— RECORD EXTRACTS —
------
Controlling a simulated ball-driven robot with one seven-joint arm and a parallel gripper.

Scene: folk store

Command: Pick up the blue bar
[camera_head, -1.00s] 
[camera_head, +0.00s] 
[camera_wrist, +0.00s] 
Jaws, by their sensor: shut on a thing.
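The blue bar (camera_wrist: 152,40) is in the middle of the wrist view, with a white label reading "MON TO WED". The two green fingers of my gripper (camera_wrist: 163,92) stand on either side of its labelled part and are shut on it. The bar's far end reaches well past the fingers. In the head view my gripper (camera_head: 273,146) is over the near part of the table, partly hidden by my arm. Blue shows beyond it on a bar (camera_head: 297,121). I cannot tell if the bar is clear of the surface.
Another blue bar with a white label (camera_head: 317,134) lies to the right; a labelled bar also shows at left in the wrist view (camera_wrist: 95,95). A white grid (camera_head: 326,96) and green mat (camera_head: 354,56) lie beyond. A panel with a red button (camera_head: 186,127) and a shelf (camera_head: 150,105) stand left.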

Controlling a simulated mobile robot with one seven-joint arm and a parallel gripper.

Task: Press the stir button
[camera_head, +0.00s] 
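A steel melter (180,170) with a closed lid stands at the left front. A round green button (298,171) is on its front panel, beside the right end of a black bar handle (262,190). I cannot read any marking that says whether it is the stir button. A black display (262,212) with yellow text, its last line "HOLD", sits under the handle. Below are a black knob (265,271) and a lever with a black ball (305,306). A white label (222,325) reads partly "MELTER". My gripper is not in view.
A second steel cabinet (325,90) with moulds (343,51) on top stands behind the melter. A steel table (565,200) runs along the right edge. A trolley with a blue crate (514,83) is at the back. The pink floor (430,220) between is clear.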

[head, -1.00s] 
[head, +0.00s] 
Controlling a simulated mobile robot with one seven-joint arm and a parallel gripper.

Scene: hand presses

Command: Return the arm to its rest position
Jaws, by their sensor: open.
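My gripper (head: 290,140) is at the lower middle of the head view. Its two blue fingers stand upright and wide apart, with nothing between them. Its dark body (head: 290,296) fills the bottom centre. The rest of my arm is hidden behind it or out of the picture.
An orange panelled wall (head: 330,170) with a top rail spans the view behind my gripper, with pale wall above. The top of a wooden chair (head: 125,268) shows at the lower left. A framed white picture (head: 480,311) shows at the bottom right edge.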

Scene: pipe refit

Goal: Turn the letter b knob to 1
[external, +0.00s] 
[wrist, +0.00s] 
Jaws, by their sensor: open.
------
— DO THIS —
Take the line containing "Scene: hand presses" and the line containing "Command: Return the arm to its rest position". Write out both and all lines between, exactly, and nothing more.

— FINISHED ANSWER —
Scene: hand presses

Command: Return the arm to its rest position

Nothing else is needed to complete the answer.